I thought I'd share the iRule we use to mitigate one of the recently disclosed TLS attacks. Our focus lies on preventing the possible malicious data insertion during 'client-initiated renegotiation'.
Take care though to check that your virtual server does _
not_
depend on (benign) renegotiations. If you're not sure, you can use
bigpipe profile clientssl all show all | grep -e PROFILE -e mid-stream
after a number of friendly connections to check for any 'mid-stream' handshakes.
Now for the iRule:
when CLIENT_ACCEPTED {
# initialize TLS/SSL handshake count for this connection
set sslhandshakecount 0
}
# if you have lower priority iRules on the CLIENTSSL_HANDSHAKE event, you have to make sure, that they don't interfere with this iRule
when CLIENTSSL_HANDSHAKE priority 100 {
# a handshake just occurred
incr sslhandshakecount
# is this the first handshake in this connection?

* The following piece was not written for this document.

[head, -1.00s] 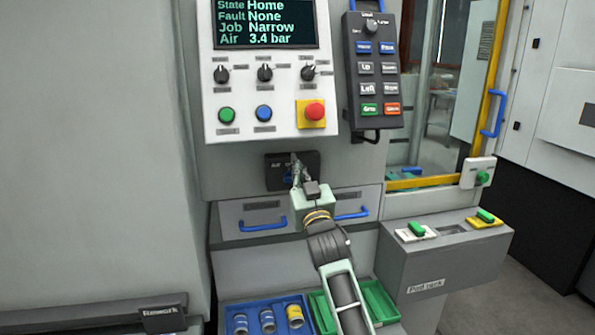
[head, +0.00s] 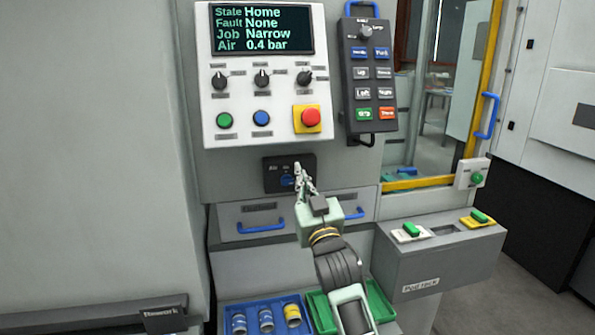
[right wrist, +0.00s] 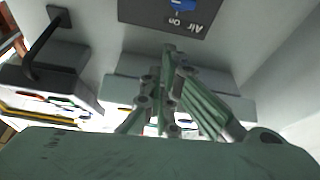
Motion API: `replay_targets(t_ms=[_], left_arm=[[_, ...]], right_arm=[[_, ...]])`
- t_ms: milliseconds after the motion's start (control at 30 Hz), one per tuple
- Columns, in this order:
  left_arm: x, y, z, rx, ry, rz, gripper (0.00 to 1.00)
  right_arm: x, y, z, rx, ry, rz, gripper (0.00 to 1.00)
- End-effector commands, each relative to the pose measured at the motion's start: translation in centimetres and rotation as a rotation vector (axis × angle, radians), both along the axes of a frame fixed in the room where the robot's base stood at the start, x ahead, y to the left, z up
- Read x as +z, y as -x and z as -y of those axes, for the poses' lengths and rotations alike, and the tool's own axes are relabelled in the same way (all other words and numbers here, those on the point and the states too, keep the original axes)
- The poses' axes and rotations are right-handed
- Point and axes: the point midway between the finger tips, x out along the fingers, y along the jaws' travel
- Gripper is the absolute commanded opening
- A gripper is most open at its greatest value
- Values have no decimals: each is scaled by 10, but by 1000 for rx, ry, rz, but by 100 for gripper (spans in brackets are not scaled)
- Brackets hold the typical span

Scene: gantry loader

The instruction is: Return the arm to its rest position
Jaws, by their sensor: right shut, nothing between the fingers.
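My right gripper (head: 304,178) is in front of the machine, just below and right of the blue air knob (head: 287,181) on its dark panel (head: 271,174). Its fingers are shut with nothing between them. It appears apart from the knob. In the right wrist view the closed fingers (right wrist: 170,85) point toward the panel marked "Air On" (right wrist: 185,20), with the blue knob (right wrist: 182,4) at the top edge. The display (head: 262,30) reads State Home, Fault None, Job Narrow, Air 0.4 bar. My left gripper is not in view.
Drawers with blue handles (head: 262,228) lie behind my right arm. The pod rack (head: 440,258) juts out at right. A blue tray (head: 243,309) with several cylinders and a green tray (head: 378,302) sit below. The pendant (head: 369,80) hangs above. Open floor shows at far right.

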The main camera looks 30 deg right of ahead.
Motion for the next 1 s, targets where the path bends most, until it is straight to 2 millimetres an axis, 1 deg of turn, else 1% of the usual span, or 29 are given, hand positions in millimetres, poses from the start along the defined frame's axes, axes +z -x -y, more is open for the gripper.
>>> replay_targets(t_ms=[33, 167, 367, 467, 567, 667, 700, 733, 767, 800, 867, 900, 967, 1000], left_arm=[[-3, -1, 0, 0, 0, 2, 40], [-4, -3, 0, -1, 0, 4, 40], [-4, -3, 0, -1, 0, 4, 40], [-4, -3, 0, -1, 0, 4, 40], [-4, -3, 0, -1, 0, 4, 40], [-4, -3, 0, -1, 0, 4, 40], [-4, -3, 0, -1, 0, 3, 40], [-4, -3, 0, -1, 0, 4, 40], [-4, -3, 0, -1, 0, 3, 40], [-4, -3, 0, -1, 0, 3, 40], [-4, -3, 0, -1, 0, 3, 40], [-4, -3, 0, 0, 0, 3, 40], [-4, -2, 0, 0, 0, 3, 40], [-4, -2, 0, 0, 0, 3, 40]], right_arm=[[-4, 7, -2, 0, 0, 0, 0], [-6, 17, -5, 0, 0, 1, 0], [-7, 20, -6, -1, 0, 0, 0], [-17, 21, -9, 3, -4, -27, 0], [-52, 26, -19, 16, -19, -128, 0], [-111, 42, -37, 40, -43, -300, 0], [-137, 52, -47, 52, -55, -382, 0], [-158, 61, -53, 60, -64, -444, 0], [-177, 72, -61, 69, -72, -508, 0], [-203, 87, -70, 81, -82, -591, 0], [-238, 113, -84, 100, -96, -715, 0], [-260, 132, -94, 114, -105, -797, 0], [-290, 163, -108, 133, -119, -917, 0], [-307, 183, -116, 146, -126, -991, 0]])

if { $sslhandshakecount != 1 } {
# log (rate limited) the event (to /var/log/tmm)
log "\[VS [virtual] client [IP::client_addr]:[TCP::client_port]\]: TLS/SSL renegotiation occurred, dropping connection"
# close the clientside connection
TCP::close
}
} On initial deployment the rule may fail in the CLIENTSSL_HANDSHAKE event a few times on busy virtual servers. This isn't a problem in our setup, but I welcome suggestions on how to prevent that. Is there a way to check the existance of a variable without inviting an error?
This rule was tested with v9.4.8, should be CMP compatible, and is safe for deployment on multiple virtual servers (i.e. not affected by CR127411). Observed performance impact is minimal.